**WHAT TO PRODUCE:** Report each line of the data that has "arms" somewhere in it.

▬▬▬▬▬▬▬▬▬▬

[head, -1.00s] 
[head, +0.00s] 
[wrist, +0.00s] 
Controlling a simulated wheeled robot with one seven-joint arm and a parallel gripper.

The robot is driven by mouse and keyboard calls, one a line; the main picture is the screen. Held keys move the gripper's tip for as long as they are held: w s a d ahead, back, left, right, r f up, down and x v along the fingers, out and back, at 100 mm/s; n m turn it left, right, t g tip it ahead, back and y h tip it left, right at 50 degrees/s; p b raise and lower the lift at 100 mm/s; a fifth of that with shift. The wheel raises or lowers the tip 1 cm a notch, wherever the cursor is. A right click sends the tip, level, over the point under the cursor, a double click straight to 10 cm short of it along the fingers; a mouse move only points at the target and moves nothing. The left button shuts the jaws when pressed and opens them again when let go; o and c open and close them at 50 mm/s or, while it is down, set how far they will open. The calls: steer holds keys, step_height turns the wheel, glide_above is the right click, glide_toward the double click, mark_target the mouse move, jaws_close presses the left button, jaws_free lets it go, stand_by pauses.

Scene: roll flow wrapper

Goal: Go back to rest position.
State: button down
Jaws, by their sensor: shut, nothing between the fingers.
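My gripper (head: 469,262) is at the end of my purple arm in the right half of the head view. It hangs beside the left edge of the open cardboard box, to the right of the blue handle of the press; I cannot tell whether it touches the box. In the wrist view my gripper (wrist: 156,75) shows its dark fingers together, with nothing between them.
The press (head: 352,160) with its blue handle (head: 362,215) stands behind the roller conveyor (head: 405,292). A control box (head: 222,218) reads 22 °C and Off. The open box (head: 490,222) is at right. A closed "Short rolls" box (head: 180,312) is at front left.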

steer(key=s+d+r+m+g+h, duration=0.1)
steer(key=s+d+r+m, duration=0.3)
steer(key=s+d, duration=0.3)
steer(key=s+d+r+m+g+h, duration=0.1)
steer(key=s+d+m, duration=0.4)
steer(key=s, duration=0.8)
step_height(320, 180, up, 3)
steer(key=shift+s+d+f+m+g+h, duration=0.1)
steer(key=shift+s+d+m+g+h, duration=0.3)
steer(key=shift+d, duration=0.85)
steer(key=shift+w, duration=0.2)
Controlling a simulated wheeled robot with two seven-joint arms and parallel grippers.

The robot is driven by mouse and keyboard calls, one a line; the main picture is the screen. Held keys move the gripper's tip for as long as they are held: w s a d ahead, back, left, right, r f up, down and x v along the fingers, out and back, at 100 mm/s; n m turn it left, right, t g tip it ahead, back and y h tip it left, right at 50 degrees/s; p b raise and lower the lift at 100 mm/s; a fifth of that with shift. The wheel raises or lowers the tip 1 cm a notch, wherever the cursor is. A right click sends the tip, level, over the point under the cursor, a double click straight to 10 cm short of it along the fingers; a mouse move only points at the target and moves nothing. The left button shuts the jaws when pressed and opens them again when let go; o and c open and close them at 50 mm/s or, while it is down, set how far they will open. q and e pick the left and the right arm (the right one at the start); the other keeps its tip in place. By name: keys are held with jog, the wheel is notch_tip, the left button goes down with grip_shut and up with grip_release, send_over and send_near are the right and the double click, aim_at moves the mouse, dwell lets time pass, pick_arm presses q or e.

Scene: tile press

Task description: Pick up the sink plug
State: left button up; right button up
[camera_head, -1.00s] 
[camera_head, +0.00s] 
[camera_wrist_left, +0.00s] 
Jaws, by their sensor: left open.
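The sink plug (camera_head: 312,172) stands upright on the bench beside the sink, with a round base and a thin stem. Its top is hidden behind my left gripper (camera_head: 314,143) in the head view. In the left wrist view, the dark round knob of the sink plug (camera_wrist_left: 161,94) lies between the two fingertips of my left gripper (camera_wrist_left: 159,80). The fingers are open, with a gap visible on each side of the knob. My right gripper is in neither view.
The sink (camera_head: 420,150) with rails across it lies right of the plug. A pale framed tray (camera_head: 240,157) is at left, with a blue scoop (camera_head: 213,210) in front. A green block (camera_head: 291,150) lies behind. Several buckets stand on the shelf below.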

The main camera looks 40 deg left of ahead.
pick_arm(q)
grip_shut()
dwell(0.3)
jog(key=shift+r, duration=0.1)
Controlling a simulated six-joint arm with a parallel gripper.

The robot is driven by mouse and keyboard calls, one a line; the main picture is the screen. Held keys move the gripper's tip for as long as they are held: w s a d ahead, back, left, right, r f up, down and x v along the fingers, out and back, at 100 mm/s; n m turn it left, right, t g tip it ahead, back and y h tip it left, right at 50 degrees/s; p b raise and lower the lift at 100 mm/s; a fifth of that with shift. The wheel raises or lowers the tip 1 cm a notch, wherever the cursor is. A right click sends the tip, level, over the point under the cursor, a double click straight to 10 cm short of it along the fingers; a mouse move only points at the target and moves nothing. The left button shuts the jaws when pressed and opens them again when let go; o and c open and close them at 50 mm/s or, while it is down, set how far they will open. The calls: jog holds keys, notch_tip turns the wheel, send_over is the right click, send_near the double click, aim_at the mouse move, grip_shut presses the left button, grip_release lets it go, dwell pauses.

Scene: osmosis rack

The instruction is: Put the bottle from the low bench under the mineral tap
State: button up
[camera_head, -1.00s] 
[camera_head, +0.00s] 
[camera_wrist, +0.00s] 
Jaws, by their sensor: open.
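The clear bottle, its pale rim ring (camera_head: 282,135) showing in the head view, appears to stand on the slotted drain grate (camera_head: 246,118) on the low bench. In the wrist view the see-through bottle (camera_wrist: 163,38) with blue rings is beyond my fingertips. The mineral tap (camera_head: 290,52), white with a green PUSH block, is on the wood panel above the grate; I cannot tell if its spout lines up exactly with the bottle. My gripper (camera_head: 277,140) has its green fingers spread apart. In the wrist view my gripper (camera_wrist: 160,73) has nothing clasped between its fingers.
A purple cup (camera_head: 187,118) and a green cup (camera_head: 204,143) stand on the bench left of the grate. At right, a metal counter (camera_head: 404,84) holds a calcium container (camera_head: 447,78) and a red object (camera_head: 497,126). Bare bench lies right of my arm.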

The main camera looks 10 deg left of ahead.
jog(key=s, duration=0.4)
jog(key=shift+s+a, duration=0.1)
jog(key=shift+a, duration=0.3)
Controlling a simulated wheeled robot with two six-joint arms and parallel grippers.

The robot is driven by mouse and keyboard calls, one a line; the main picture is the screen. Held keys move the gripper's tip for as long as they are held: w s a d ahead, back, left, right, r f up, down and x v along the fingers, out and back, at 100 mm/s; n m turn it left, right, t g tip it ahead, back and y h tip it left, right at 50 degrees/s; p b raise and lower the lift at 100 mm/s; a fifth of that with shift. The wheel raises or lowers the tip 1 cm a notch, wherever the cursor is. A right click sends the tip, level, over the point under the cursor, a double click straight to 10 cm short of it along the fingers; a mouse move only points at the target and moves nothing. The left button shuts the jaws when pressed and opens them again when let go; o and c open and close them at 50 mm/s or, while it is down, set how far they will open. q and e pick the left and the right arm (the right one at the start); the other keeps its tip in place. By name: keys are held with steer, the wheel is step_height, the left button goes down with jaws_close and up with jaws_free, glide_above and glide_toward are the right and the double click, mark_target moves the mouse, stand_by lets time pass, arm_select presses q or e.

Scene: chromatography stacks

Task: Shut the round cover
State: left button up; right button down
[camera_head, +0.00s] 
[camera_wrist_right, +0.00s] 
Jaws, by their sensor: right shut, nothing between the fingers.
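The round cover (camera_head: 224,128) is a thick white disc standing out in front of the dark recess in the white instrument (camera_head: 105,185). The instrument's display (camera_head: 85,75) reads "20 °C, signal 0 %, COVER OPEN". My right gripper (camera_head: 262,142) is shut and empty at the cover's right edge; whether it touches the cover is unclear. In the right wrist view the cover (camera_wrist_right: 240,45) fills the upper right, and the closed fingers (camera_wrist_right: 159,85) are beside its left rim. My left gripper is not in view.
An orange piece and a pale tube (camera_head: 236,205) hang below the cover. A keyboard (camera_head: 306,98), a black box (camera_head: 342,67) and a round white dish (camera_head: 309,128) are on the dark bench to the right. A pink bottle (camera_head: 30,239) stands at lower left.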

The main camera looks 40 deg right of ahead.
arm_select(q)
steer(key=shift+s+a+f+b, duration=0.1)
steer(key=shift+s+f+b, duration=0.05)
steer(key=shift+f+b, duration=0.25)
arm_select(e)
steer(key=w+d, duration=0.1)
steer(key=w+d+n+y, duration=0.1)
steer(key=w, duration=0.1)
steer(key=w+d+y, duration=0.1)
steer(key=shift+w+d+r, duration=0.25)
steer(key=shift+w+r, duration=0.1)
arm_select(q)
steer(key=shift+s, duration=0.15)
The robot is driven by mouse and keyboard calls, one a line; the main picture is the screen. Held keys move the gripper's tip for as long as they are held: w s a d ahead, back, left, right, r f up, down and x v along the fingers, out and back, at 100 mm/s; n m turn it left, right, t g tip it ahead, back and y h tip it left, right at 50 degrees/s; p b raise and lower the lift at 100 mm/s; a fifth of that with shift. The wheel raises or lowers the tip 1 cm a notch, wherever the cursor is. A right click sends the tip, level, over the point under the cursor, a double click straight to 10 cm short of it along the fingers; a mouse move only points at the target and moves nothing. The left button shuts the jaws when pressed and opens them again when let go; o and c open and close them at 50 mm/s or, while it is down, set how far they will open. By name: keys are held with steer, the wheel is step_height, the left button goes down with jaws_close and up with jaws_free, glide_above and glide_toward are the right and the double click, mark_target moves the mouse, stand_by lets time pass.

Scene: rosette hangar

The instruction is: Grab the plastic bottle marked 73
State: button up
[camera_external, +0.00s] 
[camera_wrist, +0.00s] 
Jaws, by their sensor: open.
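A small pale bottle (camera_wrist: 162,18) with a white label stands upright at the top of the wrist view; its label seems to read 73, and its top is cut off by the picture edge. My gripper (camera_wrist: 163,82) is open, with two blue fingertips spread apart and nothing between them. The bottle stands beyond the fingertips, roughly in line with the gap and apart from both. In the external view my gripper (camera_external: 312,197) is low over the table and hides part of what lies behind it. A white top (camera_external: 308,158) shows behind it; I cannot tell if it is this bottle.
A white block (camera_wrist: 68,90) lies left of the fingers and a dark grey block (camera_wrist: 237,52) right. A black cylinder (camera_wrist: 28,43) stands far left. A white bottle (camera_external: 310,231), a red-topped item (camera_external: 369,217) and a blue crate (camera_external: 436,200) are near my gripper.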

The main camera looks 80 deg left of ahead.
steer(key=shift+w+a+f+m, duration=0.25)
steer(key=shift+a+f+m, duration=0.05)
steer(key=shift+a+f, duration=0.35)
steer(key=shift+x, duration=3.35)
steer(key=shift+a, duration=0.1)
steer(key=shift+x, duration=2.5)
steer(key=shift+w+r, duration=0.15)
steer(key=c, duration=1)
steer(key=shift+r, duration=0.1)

▬▬▬▬▬▬▬▬▬▬

**SOLUTION TO THE EXERCISE:**
Controlling a simulated wheeled robot with two seven-joint arms and parallel grippers.
Controlling a simulated wheeled robot with two six-joint arms and parallel grippers.

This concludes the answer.